Firstly, students subjected to standardized curricula may bemoan learning from this model if it does not allow for freedom to explore personal interests through class selections. Over recent years, a variety of charter schools have developed across the country. While many adhere to traditional pedagogical methodology, a number of them promote and foster the individual interests of students to create personal plans of study. If a standardization curricula demands full attention to a set of predetermined learning objectives, there remains a risk that individual student interests will be effaced, or that students will not have the opportunity to find their passion in learning. Basic skills needed to function in society, whether the ability to read and analyze, or the ability to use mathematics in daily operations, could still be fostered under these individual-focused methods, but they could be applied to a variety of curricula that piques student interest.

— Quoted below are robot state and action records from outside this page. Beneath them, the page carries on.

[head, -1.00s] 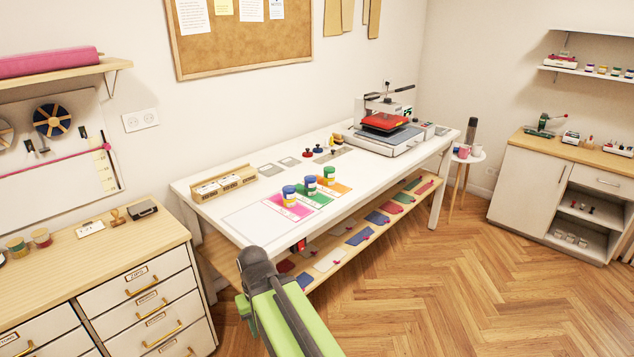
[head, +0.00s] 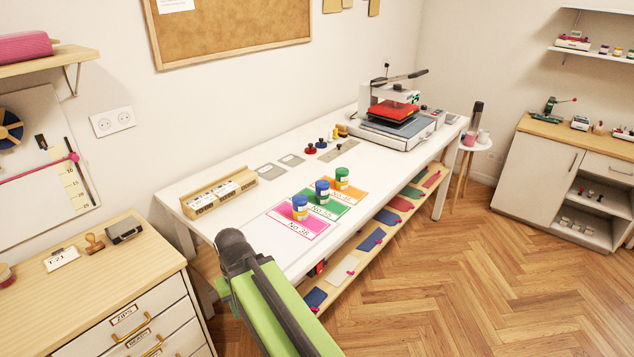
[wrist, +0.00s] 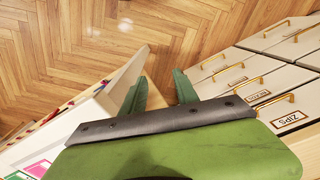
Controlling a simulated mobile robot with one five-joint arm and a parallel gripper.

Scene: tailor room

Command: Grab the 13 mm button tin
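Three small button tins stand upright on coloured cards on the white table. The front tin (head: 300,207), blue and yellow, is on the pink card. The middle tin (head: 322,191), mostly blue, is on the green card. In the head view my arm reaches toward the table's near left corner, short of the tins.
The white table (head: 240,228) carries a wooden tray (head: 218,196) at left and a heat press (head: 395,115) at the far end. A lower shelf (head: 345,280) holds coloured pieces. A drawer cabinet (head: 130,285) stands close on the left. The wood floor (head: 450,270) at right is clear.

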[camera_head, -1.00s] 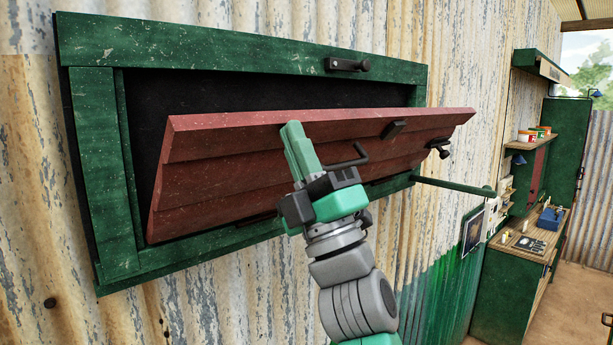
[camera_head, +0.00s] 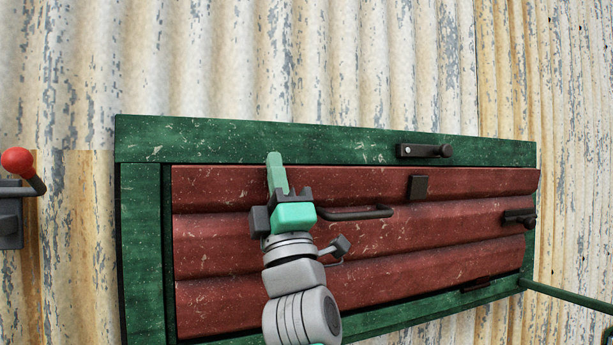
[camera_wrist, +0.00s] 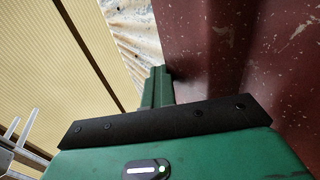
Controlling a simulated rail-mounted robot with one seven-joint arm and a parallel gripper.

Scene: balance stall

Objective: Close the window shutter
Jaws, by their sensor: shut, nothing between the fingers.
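The red slatted window shutter (camera_head: 430,235) stands nearly upright in its green frame (camera_head: 260,139) in the head view. It fills most of the opening, and its right end overlaps the frame's right side. A dark handle (camera_head: 352,213) and a small dark block (camera_head: 418,187) are on its face. A dark latch (camera_head: 424,151) is on the frame's top rail. My gripper (camera_head: 276,172) is shut and empty, fingers pointing up in front of the shutter's upper left part. In the wrist view the fingers (camera_wrist: 157,88) are together beside the red shutter (camera_wrist: 240,50); contact is unclear.
Corrugated wall (camera_head: 300,60) surrounds the frame. A lever with a red knob (camera_head: 18,161) is on the wall at the far left. A green rod (camera_head: 570,294) sticks out at the lower right. A dark knob (camera_head: 518,217) is at the shutter's right end.

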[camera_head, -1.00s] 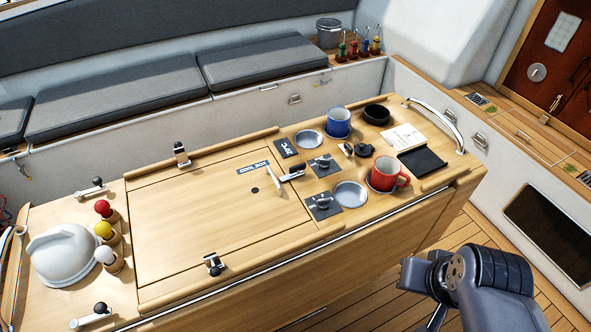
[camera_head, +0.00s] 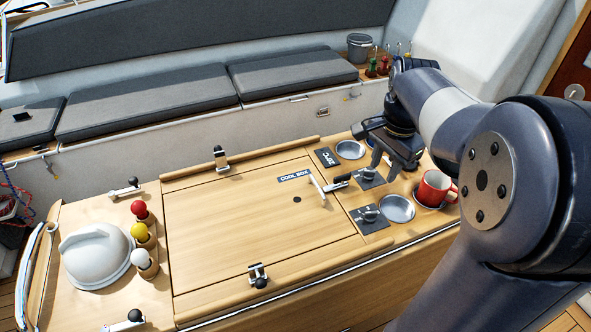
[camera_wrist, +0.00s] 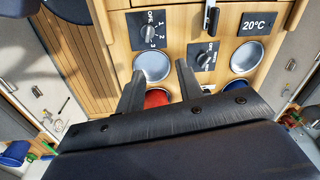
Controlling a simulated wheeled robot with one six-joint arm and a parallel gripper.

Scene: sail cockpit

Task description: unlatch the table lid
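The table lid (camera_head: 230,230) is a wooden panel labelled COOL BOX, lying flat in the table top with a pale handle (camera_head: 317,190). Black-knobbed metal latches sit at its edges: a far latch (camera_head: 221,160), a near latch (camera_head: 258,276) and a right latch (camera_head: 338,182). My gripper (camera_head: 392,172) is above the table right of the lid, near the right latch, fingers pointing down. In the wrist view my gripper (camera_wrist: 157,85) has its two fingers apart with nothing between them. The end of a latch (camera_wrist: 211,18) shows at that view's top edge.
A red mug (camera_head: 434,188) stands close to my gripper. Dial panels (camera_head: 369,217) and round recesses (camera_head: 397,208) lie right of the lid. Red, yellow and white knobbed pegs (camera_head: 140,232) and a white dome (camera_head: 95,255) stand at left. The lid surface is clear.

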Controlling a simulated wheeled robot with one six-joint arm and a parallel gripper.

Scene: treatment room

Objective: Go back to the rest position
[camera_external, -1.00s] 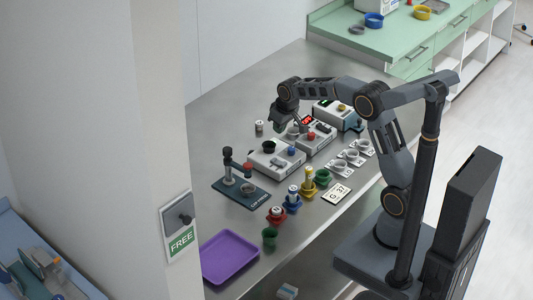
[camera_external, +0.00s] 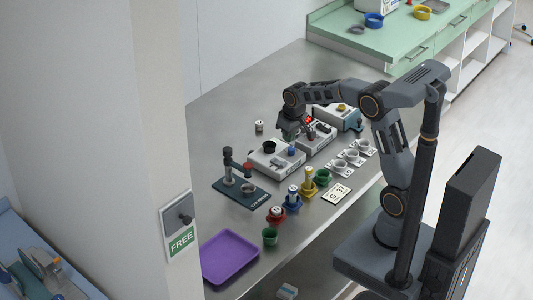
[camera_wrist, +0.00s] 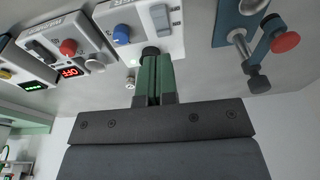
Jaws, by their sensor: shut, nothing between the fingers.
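My gripper (camera_external: 296,137) is above the steel bench (camera_external: 228,120), near the row of white devices. In the wrist view my gripper (camera_wrist: 158,62) shows its green fingers pressed together, with nothing between them. The fingertips appear in front of the white device with a blue knob (camera_wrist: 122,35); whether they touch it cannot be told. In the external view this device (camera_external: 268,163) stands just below the gripper.
More white devices with lit displays (camera_wrist: 71,72) stand alongside. A blue stand with a red knob (camera_external: 240,186), several coloured cups (camera_external: 270,237), a purple tray (camera_external: 229,257) and a label card (camera_external: 336,194) are on the bench. The bench's back left is mostly clear.

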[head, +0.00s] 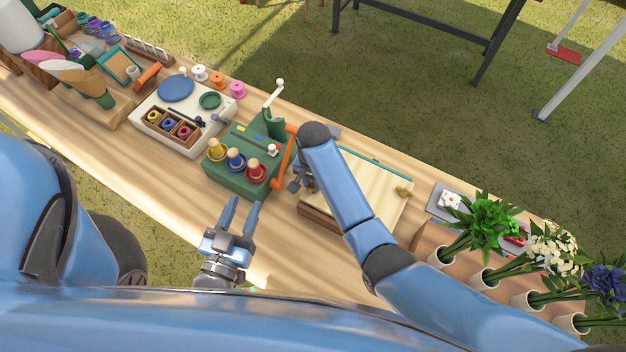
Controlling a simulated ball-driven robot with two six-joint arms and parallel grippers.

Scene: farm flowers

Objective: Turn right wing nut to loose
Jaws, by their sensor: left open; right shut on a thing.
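The wooden press (375,205) lies on the bench right of centre, with a pale top board and a darker block below. A brass wing nut (403,191) sits at its right edge, clear of both grippers. My right arm crosses over the press. My right gripper (296,184) is at the press's left edge, close to an orange lever. It is shut on something small that I cannot make out; its fingertips are partly hidden. My left gripper (241,208) is open and empty over the front of the bench, left of the press.
A green machine (228,178) with yellow, blue and red spools and an orange lever (277,184) stands left of the press. A white tray station (150,121) is further left. Potted flowers (487,232) crowd the right end. Bare bench (290,248) lies in front.

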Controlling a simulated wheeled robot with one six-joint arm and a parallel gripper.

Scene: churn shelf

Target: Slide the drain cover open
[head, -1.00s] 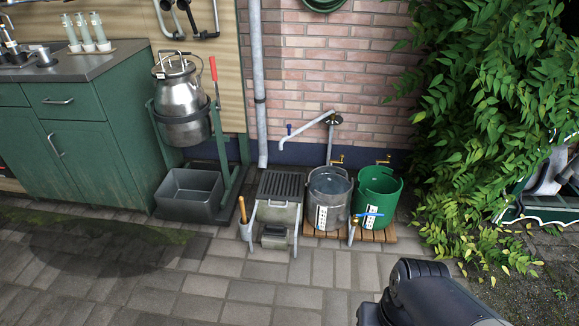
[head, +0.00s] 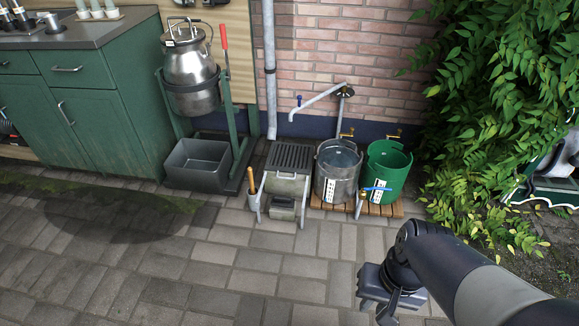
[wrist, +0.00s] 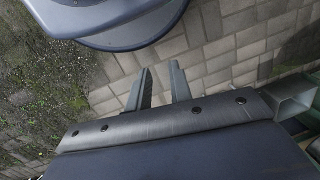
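The drain cover (head: 290,157) is a dark slotted grate on top of a grey metal stand with legs, left of the two buckets. It lies flat over the stand's box, and a small handle shows on the box front below it. My gripper (wrist: 160,82) shows in the wrist view with its two fingers apart and nothing between them, above paving. In the head view my arm reaches in from the lower right, and the gripper hangs over the paving, well in front and to the right of the stand, not touching it. The wrist view does not show the cover.
A metal bucket (head: 337,172) and a green bucket (head: 386,177) stand on a wooden slatted base right of the stand. A grey tub (head: 196,163) under a milk can (head: 190,80) stands left. The paving in front is clear. Leafy vines (head: 500,120) hang at right.

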For instance, if a student is interested in carpentry, the use of mathematics as applied to carpentry could foster interest in the subject, that standardized curricula could otherwise squash.

 

Secondly, the standardization of curricula may presume, spuriously, to equalize educational opportunities, when teaching quality is not necessarily improved through standardization. In Massachusetts, my home state, the standardized MCAS test demands students to learn from fixed curricula. However, results from such exams show time and again that students from wealthier communities fare better than students from urban or poor areas. As such, the standardization of curricula threatens to impose educational objectives onto students of lower educational backgrounds that do not match their material needs in the classroom.

 

Finally, the standardization of curricula is a problematically “ableist” institution for threatening the needs for students with learning disabilities and behavioral problems. In the United States, a variety of specialized high schools exist to cater to these underperforming students, whose social worth would be unfairly measured with measures used to judge the “average” student. For instance, the Higashi School of Boston serves deaf students who may experience difficulties adhering to standardized pedagogy. Indeed, the issue of standardized education might also assume that teachers teach their lessons to “average” students, when in reality there exist a number of students who cannot adhere to such instruction.

 

Rebuttals to these points may be that the standardized curricula could include technical skills, or perhaps athletic pursuits. Additionally, rebuttals could argue that the curricula could be flexible or amenable depending on community results. However, these points fail to show why curricula that are focused on individual community and individual student needs are no less equipped to foster educational excitement and basic skills needed for social survival. In admitting the need for amendment, proponents of standardized education reveal that one curriculum for all cannot fit.